In the solution to the advertising selection model in Example 7.6, we indicated that the women 36 to 55 group is a bottleneck in the sense that the company needs to spend a lot more than it would otherwise have spent to meet the constraint for this group. Use SolverTable to see how much this group’s exposure constraint is costing the company. Vary the required exposures to this group from 30 to 60 in increments of 5, and keep track of the total advertising cost. Comment on your results.
EXAMPLE 7.6 ADVERTISING SELECTION WITH NONLINEAR RESPONSE FUNCTIONS
I n this example, we revisit the problem faced by the General Flakes Company in Example 4.1 of Chapter 4. The company must decide how many ads to place on each of several television shows to meet exposure constraints for each of six groups of customers. (Refer to Figure 7.26 and the file Advertising Selection.xlsx for the specific inputs.) The difference now is that each combination of television show and customer group has its own advertising response function of the form in Equation (7.4). That is, there are constants a and b of the response function for each such combination. (These constants appear in rows 5 to 10 and 14 to 19 of the file.) The company wants to find the selection of ads that minimizes its total cost of meeting all exposure requirements.
Objective To use a nonlinear model to find a minimum-cost way of meeting all exposure requirements.
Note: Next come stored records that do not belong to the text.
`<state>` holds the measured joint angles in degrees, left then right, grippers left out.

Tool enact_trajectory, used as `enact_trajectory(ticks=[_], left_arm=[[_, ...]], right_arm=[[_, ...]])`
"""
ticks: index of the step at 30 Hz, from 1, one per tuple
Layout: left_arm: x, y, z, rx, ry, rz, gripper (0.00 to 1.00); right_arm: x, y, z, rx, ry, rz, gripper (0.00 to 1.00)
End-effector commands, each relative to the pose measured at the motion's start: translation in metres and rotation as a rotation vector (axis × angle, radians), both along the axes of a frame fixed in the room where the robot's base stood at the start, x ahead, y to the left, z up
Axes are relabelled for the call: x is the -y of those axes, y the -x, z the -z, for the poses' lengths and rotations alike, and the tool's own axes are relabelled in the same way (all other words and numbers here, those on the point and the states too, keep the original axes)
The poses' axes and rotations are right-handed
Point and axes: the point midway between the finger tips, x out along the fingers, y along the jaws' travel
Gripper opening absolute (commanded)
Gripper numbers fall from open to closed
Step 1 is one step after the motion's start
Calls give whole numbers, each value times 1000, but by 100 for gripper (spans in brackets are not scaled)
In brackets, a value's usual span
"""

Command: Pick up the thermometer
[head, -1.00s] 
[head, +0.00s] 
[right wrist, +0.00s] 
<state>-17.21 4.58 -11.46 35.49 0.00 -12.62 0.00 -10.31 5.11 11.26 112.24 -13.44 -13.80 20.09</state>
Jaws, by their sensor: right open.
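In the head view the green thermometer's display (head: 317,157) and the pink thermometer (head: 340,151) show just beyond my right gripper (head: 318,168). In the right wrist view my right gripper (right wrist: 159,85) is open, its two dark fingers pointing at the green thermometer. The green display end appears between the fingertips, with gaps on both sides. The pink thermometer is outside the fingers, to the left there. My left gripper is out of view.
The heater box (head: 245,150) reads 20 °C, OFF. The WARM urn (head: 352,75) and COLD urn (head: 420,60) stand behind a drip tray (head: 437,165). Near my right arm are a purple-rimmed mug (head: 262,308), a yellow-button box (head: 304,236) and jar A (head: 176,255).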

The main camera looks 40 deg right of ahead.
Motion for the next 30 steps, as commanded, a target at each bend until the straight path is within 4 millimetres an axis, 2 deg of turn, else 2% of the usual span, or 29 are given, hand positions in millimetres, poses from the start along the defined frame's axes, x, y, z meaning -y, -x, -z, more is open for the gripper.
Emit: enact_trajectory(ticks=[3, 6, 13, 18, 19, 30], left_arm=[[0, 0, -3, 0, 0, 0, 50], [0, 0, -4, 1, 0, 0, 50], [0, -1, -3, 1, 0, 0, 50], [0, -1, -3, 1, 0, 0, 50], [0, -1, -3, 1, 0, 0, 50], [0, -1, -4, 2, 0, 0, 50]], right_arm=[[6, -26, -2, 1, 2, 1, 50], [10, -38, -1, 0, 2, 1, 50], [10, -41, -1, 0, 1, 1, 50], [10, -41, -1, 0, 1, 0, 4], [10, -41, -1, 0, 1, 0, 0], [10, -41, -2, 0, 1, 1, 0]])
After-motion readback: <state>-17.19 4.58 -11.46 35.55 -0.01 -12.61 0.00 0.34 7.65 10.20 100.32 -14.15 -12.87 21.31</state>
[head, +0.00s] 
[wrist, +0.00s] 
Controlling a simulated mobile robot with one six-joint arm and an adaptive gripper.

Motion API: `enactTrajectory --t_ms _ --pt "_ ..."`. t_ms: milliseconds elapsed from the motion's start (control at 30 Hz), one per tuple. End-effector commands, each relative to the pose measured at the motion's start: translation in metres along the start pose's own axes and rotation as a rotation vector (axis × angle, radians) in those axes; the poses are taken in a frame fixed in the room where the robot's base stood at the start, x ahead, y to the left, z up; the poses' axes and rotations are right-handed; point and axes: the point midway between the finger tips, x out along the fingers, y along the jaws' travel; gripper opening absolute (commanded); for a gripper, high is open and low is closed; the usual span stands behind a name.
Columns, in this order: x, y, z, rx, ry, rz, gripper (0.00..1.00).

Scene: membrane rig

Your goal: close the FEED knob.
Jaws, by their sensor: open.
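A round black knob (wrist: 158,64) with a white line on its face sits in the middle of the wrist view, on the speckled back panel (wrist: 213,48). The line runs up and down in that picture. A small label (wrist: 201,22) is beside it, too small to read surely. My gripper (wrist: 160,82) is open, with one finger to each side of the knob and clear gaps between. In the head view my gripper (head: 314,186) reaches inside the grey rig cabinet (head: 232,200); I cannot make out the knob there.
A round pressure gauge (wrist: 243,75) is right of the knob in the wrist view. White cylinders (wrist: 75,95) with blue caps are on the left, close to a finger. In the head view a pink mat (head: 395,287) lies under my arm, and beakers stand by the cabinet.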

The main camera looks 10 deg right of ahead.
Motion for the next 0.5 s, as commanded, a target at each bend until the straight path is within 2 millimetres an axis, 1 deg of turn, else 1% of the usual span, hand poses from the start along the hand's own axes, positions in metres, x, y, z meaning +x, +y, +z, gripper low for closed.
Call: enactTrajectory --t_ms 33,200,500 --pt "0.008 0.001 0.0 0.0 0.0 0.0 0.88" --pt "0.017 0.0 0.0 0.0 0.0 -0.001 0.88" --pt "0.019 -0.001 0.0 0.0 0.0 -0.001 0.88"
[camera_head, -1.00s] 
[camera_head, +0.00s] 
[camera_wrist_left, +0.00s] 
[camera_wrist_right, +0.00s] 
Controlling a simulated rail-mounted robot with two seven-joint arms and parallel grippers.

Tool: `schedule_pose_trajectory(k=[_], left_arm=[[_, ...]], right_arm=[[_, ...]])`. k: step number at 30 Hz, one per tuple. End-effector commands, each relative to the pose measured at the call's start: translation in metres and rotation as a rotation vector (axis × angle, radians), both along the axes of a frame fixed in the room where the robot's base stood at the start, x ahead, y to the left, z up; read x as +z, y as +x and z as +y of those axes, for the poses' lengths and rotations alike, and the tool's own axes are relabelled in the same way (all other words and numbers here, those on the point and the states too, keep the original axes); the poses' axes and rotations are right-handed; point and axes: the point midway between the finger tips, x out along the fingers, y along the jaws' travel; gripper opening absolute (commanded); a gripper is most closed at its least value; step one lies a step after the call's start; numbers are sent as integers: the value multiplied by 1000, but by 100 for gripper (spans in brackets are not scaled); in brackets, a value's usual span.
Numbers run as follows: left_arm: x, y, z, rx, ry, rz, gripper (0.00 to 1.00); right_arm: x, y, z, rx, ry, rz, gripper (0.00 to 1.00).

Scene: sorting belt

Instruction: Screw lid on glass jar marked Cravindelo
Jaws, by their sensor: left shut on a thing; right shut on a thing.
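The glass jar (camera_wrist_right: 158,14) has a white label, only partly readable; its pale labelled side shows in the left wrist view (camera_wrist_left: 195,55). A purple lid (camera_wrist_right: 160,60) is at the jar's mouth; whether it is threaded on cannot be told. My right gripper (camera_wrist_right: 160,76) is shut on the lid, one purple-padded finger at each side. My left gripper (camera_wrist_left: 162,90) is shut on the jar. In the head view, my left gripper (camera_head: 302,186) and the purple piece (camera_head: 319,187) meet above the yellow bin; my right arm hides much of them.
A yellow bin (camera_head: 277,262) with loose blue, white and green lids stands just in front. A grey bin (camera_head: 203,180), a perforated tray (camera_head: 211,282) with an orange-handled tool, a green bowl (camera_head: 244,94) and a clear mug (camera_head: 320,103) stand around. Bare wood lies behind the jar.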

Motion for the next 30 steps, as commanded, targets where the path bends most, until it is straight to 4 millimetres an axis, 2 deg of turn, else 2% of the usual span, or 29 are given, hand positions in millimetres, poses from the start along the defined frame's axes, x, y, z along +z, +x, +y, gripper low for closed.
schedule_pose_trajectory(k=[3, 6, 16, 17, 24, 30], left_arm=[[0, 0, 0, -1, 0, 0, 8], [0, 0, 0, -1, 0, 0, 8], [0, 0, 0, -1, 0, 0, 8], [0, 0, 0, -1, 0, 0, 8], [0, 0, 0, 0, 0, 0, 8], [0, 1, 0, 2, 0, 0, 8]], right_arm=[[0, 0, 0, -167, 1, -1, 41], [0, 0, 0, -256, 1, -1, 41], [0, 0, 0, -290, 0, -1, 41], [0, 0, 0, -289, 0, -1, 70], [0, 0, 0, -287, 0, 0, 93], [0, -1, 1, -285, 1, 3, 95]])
WHERE DO THE NUMBERS COME FROM?
We already discussed where many of the inputs come from in Example 4.1 of Chapter 4. The new inputs, the parameters of the various response functions, come from fitting response functions, exactly as in the previous example, for each combination of television show and customer group. Of course, this assumes the company has enough historical data to carry out this procedure. The numbers used here are for illustration only, although they are reasonable.